■ What is required ■
Starting with the first line below, extract each line through the one that contains "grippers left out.", inclusive, excluding pictures.

■ Task data ■

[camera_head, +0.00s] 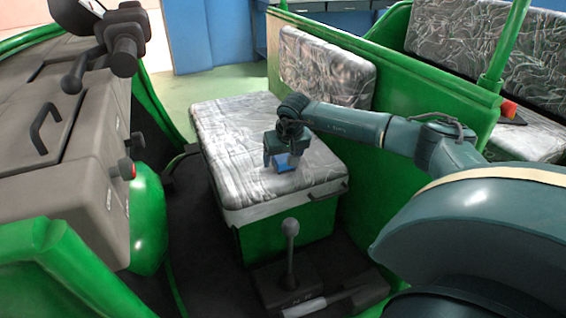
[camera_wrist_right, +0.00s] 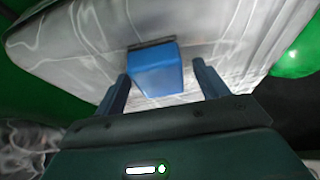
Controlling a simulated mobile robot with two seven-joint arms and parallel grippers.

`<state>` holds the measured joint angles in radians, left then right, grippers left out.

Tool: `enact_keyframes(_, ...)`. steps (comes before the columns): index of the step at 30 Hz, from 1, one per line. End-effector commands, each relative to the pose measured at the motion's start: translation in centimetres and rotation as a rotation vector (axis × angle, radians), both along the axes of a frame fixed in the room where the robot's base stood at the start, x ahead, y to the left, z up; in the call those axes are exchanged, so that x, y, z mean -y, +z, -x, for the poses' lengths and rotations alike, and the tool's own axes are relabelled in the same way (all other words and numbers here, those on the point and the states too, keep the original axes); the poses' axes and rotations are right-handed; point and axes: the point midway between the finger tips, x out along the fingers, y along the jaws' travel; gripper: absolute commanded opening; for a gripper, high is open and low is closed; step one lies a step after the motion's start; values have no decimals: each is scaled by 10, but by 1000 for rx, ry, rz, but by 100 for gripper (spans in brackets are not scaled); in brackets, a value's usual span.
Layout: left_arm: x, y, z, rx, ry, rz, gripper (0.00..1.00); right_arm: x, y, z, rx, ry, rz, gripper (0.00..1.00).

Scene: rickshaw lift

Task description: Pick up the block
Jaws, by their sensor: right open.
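The blue block (camera_head: 281,167) sits on the silver seat cushion (camera_head: 235,130) in the head view, just under my right gripper (camera_head: 283,160). In the right wrist view the block (camera_wrist_right: 155,72) shows between the two fingers of my right gripper (camera_wrist_right: 160,84), a little beyond their tips and closer to the left finger. The right gripper is open, with a gap on both sides of the block. My left gripper is in neither view.
A lever with a round knob (camera_head: 290,228) stands in front of the seat. The silver backrest (camera_head: 325,68) and green panel (camera_head: 425,85) rise behind and right. The grey dashboard (camera_head: 60,150) is at left. The cushion's left part is bare.

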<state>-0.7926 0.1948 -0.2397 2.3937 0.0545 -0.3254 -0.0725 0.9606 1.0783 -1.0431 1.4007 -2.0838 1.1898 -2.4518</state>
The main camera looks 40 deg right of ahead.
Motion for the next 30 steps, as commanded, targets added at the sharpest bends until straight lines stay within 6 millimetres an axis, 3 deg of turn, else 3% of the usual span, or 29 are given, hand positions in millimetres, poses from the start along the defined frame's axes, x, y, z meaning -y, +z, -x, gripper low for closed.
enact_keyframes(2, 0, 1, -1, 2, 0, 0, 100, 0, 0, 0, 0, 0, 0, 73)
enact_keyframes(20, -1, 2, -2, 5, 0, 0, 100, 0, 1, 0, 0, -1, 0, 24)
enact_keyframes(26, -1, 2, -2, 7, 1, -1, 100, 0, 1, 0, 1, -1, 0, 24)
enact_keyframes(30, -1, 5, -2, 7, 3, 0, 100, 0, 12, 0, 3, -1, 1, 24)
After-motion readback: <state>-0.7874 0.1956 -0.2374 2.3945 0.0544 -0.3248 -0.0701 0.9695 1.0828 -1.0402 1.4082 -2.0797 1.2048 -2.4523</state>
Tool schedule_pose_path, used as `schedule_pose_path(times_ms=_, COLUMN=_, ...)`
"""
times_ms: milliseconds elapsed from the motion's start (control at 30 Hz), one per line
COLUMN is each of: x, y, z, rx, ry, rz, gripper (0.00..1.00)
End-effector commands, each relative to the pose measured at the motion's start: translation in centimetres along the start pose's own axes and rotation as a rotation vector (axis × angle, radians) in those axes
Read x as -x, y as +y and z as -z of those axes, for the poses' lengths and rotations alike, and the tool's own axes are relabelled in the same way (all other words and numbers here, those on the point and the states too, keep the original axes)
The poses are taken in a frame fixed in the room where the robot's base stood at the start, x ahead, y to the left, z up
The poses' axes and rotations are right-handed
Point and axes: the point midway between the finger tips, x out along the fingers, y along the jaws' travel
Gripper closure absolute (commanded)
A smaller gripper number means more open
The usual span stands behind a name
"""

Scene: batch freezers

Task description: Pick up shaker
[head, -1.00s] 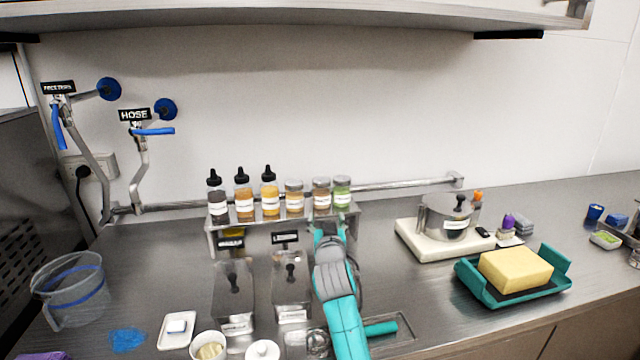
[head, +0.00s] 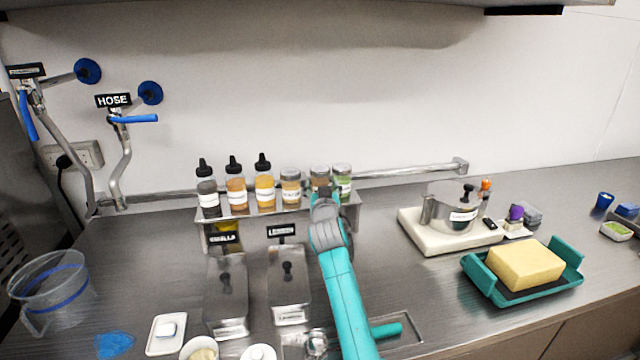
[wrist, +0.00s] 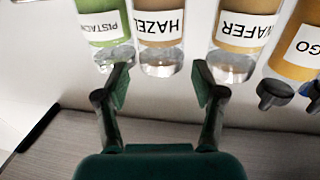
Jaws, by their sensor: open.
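Three shakers with labels stand on the small raised shelf. In the wrist view they appear upside down: the green pistachio shaker (wrist: 105,25), the hazel shaker (wrist: 160,35) in the middle and the wafer shaker (wrist: 240,35). In the head view the pistachio shaker (head: 343,175) is rightmost, the hazel shaker (head: 320,174) is partly covered by my gripper, and the wafer shaker (head: 290,186) is to its left. My gripper (wrist: 160,82) is open and empty.
Several dark-capped squeeze bottles (head: 236,190) stand left of the shakers on the shelf (head: 275,212). Metal lidded containers (head: 289,290) sit below it. To the right are a pot (head: 452,207) on a white base and a teal tray (head: 510,295) with a yellow block.

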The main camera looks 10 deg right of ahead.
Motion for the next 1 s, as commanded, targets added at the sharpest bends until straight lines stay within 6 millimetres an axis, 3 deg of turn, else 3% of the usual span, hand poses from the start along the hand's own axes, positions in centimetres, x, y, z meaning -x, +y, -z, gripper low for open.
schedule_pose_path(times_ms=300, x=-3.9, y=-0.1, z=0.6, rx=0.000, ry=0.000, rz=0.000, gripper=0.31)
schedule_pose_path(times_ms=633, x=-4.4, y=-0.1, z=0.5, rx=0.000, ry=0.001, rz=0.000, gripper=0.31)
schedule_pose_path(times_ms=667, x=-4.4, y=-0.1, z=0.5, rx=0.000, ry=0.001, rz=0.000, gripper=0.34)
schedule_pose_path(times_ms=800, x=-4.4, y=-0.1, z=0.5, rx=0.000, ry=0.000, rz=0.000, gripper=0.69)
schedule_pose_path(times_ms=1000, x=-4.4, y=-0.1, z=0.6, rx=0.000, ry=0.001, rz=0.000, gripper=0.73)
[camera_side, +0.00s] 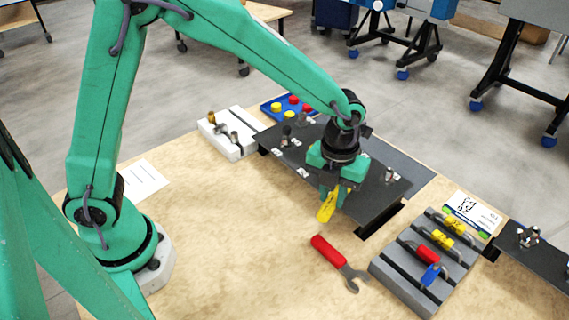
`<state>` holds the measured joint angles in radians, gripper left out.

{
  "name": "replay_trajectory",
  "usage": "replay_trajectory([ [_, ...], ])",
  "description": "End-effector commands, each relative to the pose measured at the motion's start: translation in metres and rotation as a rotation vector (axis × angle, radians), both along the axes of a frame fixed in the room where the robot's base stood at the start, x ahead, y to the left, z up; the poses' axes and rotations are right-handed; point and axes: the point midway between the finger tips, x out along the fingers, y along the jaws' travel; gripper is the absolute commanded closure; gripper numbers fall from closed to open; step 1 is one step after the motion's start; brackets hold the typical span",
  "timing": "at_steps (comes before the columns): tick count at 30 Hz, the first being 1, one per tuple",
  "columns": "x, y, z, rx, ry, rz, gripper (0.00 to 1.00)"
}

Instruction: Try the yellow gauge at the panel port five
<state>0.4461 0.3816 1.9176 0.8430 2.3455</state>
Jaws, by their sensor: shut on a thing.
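My gripper (333,190) is above the near edge of the dark panel (374,200), around its middle. It is shut on the yellow gauge (327,206), whose yellow handle hangs tilted down to the left below the fingers. The gauge's other end is hidden by the gripper. Several metal ports stand on the panel, with small white labels beside some of them. One port (389,174) shows to the right of my gripper. The port numbers are too small to read, and any port directly behind my gripper is hidden.
A red-handled wrench (338,262) lies on the table in front of the panel. A grey rack (400,268) at the right holds yellow, red and blue tools. A white block (232,146) and a blue tray (270,112) stand at the back. The left front table is clear.

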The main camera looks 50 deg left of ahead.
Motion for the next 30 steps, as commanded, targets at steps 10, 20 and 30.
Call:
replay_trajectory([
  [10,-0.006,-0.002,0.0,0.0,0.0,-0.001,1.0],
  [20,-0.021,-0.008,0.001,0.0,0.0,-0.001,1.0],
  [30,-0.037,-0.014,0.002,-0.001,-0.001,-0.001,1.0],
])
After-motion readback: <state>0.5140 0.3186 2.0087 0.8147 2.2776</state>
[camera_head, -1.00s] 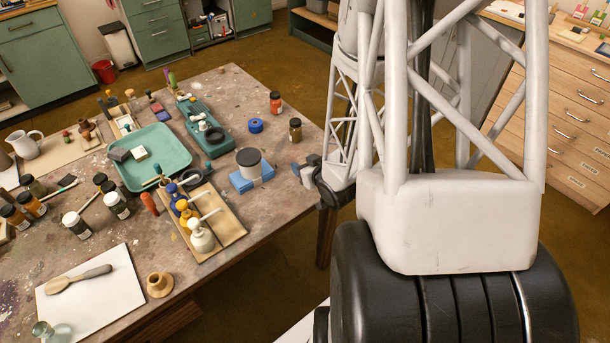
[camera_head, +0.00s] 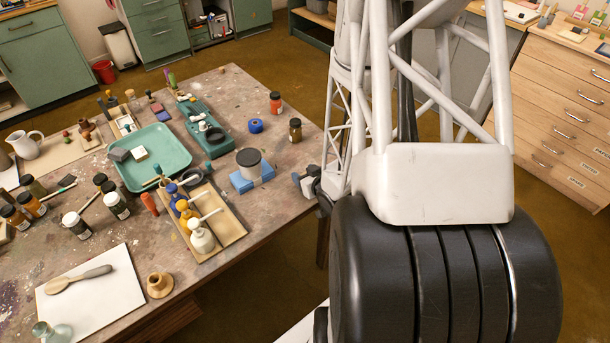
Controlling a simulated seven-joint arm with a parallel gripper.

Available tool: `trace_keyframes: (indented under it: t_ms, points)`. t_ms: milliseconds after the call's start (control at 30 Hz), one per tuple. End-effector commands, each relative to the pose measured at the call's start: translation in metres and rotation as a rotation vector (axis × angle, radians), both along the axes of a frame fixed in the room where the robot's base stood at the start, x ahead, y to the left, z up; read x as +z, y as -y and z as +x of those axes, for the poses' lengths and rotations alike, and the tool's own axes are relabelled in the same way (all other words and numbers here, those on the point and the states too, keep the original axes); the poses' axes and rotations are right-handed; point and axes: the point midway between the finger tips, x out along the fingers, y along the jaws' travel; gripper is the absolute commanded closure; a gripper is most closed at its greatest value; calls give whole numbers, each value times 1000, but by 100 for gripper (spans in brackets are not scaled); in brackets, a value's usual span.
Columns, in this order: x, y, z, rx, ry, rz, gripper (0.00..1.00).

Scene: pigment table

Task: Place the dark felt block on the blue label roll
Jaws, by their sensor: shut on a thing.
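My gripper (camera_head: 302,183) is small and partly hidden by my arm at the table's right edge, apart from the roll. It is shut on a small dark thing (camera_head: 296,177) whose shape I cannot make out. A dark grey block (camera_head: 118,154) lies in the green tray (camera_head: 172,178) beside a pale block (camera_head: 139,154). I cannot tell from this view whether the tray block or the held thing is the dark felt block.
A red jar (camera_head: 276,102) and a brown jar (camera_head: 295,129) flank the roll's right side. A board with pump bottles (camera_head: 201,236) stands nearer. Table between tub and roll is clear.

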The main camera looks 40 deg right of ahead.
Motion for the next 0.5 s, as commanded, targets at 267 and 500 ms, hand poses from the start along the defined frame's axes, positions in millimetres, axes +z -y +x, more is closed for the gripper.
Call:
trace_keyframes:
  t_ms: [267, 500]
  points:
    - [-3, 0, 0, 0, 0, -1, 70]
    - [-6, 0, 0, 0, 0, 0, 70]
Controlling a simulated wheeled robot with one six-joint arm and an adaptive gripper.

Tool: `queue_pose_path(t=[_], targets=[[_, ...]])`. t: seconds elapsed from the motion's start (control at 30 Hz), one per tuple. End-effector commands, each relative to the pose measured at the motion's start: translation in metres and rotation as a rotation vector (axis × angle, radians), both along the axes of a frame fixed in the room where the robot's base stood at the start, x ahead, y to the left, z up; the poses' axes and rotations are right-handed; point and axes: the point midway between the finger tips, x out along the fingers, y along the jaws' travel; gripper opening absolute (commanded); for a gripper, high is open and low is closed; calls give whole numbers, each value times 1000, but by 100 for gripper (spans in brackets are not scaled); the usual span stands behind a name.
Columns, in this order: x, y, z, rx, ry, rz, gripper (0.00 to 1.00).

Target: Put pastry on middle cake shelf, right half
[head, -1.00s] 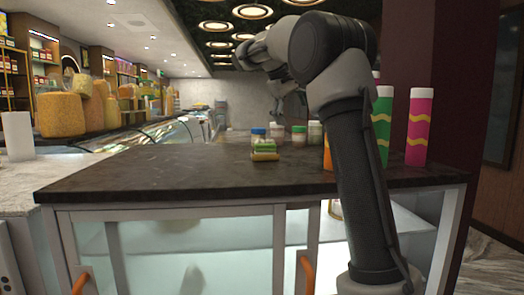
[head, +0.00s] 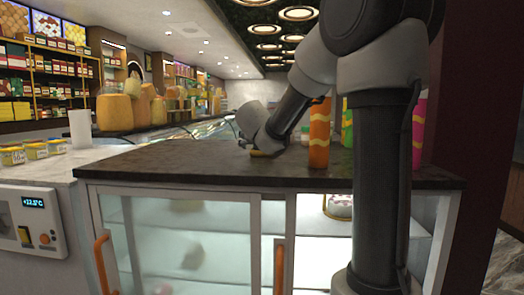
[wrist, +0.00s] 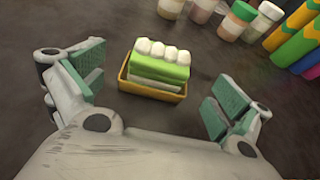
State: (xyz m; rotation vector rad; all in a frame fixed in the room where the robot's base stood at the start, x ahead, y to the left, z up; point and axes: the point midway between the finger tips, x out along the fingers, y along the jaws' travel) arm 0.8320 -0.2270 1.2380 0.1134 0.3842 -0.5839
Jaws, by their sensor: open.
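The pastry (wrist: 160,68), green and white layers with a row of white blobs on top, sits in a small yellow-orange tray (wrist: 150,90) on the dark counter in the wrist view. My gripper (wrist: 155,92) is open, its green-padded fingers on either side of the tray and apart from it. In the head view my gripper (head: 255,135) is low over the counter and hides most of the pastry. The glass-fronted cake case (head: 190,240) is below the counter. Its right half looks uncovered, with a cake (head: 340,205) inside, partly behind my arm.
An orange tube (head: 319,132) stands right of my gripper, with green and pink (head: 419,130) tubes behind my arm. Several jars (wrist: 236,20) stand beyond the pastry. Orange handles (head: 279,266) stick out from the case front. The counter's left part is clear.

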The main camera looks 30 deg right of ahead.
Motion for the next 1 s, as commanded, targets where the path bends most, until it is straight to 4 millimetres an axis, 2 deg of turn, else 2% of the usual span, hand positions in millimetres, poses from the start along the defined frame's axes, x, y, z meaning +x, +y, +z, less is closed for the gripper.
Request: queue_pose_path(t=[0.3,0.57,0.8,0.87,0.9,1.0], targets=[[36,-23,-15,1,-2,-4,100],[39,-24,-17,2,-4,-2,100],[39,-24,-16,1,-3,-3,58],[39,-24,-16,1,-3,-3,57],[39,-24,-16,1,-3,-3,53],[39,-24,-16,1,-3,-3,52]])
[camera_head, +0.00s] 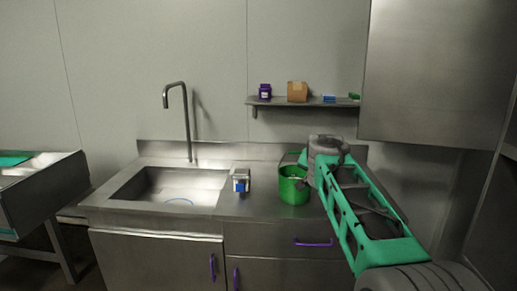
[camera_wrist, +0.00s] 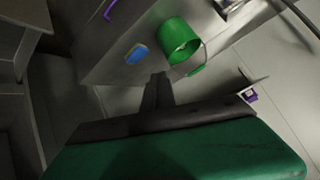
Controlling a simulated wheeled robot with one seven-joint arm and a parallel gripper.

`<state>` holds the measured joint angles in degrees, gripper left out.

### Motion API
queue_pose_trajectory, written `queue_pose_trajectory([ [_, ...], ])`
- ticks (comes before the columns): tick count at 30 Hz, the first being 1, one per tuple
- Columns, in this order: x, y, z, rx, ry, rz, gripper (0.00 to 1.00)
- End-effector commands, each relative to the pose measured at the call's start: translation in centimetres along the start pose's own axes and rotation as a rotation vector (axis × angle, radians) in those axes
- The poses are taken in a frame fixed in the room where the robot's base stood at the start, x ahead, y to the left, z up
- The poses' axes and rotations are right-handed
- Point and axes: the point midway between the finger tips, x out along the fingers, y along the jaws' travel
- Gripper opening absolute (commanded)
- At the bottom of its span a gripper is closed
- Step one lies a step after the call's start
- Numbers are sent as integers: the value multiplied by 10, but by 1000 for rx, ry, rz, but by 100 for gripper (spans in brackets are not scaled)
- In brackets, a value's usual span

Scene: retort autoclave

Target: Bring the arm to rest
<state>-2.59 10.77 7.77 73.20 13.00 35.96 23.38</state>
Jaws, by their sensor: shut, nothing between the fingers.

■ Solution below ■
[camera_head, +0.00s] 
[camera_wrist_right, +0.00s] 
Controlling a simulated mobile robot with two seven-joint arms and parallel grippers.

`<state>` holds the measured joint angles in radians, left then right, grippers left out.

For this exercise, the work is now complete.